Is There A Point Beyond Which Truth Overtakes “Honor Thy Father and Mother”?

Rounding the corner, he heard her yelling.  Creating one of the most iconic images of a teacher lecturing a child imaginable, she loomed over the student one hand on her hip and the other extending her finger towards the students face.  Walking closer, he finally heard what she was saying.

“What was respectful about walking into the classroom with your mom berating the teacher on speaker phone?”

Secretly wishing he could hear the rest of that conversation, he hurriedly walked to his classroom.  Along the way he ran into a student.

“Didn’t class start 10 minutes ago?”

“Yeah, I tried to skip but got caught.  I didn’t want to come to school today.”

“Ha.”

“Hey Mister, did you hear what happened this weekend?”

Applying the no-news-is-good-news standard, he dreadfully replied, “Umm, nope.  What?”

“One of the students was shot and killed.”

**

“Huh-uh, my three year-old niece is going to be so smart.  She’s playing these learning video games already.”

“I don’t think video games are so great for three year old’s, even if they are supposed to be educational.”

“What?!  No Mister, you’re wrong.  She’s already so smart, and her one year old sister is even smarter already and she’s only one.”

Clearly an un-winnable argument, he tried to change the subject.  Then it occurred to him.  What these kids needed to do was unthinkable, unspeakable even.

For weeks he had struggled as he tried to pinpoint the problem that needed to be solved.  Step one of problem solving required “Recognize the problem.”  It wasn’t that the kids didn’t know information, it was that the kids didn’t want to know and didn’t need to know.  Unfortunately for them, he also knew what he knew: Learning opens the door to life.  The news from the morning reminded him this wasn’t a metaphor.  This day–especially this day–he was reminded of this not only logically, but emotionally.
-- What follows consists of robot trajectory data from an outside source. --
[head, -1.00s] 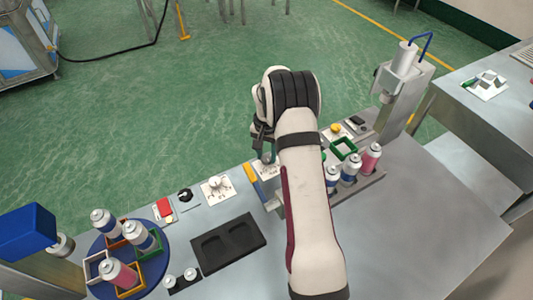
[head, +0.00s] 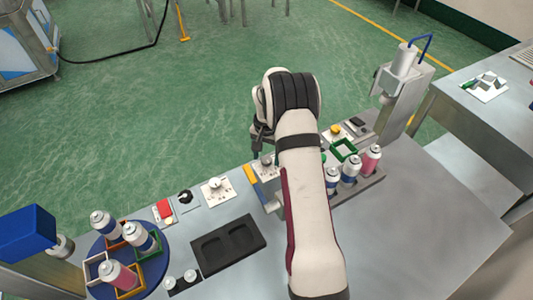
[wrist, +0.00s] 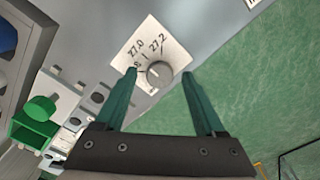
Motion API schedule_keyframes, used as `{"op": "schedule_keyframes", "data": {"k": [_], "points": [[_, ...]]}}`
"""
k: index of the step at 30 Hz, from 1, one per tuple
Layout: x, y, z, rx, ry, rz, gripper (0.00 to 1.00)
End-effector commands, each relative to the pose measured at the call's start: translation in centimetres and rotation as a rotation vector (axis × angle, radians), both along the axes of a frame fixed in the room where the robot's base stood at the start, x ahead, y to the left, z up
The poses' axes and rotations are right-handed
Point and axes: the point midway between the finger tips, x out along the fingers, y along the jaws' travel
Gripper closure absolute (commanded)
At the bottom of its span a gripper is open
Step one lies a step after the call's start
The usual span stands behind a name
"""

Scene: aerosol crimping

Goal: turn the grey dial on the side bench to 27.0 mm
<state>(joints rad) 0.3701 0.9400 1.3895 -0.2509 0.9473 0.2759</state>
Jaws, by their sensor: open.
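The grey dial (wrist: 159,73) sits on a white plate (wrist: 150,42) in the wrist view. The plate's marks read 27.0 and 27.2, and another label is partly hidden by the left finger. The dial's exact setting is too small to read. My gripper (wrist: 159,71) is open, with its teal fingertips on either side of the dial in the picture; I cannot tell whether they touch it.
A black tray (head: 228,243) lies in front. Cans in a rack (head: 352,190) stand right of the arm.

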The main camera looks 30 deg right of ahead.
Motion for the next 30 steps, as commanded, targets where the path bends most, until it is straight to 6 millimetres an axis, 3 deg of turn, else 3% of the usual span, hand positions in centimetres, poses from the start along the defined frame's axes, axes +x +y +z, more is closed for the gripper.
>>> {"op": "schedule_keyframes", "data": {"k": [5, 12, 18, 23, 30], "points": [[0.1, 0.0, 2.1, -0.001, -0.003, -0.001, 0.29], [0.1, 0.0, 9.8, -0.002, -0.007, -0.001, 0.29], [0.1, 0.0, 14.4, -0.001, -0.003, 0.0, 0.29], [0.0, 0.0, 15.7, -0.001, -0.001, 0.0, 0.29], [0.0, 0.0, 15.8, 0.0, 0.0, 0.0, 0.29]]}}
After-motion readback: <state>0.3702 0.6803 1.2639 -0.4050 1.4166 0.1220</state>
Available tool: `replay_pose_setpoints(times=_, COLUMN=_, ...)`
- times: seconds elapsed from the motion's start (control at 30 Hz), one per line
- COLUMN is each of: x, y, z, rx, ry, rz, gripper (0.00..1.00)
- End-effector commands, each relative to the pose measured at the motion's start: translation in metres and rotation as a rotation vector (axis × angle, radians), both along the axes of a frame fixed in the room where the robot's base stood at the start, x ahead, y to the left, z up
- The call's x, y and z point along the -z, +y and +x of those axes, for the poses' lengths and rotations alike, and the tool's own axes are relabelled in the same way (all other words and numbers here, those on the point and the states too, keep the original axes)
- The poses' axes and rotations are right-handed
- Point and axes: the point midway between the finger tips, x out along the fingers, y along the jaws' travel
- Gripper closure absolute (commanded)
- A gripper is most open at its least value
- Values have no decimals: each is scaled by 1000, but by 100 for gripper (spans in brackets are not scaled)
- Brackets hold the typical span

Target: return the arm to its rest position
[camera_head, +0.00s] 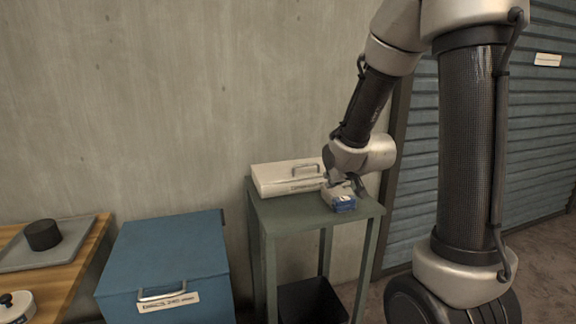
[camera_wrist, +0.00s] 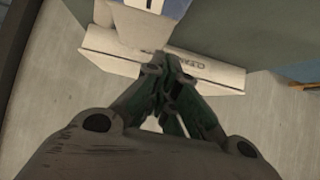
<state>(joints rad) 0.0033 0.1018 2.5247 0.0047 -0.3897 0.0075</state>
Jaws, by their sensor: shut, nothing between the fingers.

As if an insatiable itch, his conclusion wouldn’t allow him peace.  He was a doer.  But this?  He could not bring himself to do it.

He wondered if anyone could understand the fear he felt.  He knew his track record.  Once he made up his mind he went to work.  But this time, he couldn’t do it.  He wouldn’t.  It was too dangerous.  Literally.  He wished he would’ve seen it coming so he could have just avoided the whole mess.  Where was his intuition this time?

These kids had one chance.  If they had any hope of changing their future, they had one and only one opportunity.  Someone they respected had to tell them the truth.

“Sorry kids.  Your parents are epic failures.  This is observable scientifically; it is measurable and quantifiable according to every scale imaginable.  The only thing you can learn from them is what not to do.  Your only hope is to internalize this and its unavoidable conclusion: You are on your own.  The good news is that none of this was your fault.  The better news is at your age you are fully equipped to take responsibility for your actions.  And if you choose to believe this and act accordingly, one day you will look back on this decision as simultaneously the greatest and worst day of your life.  So…what do you want to do?”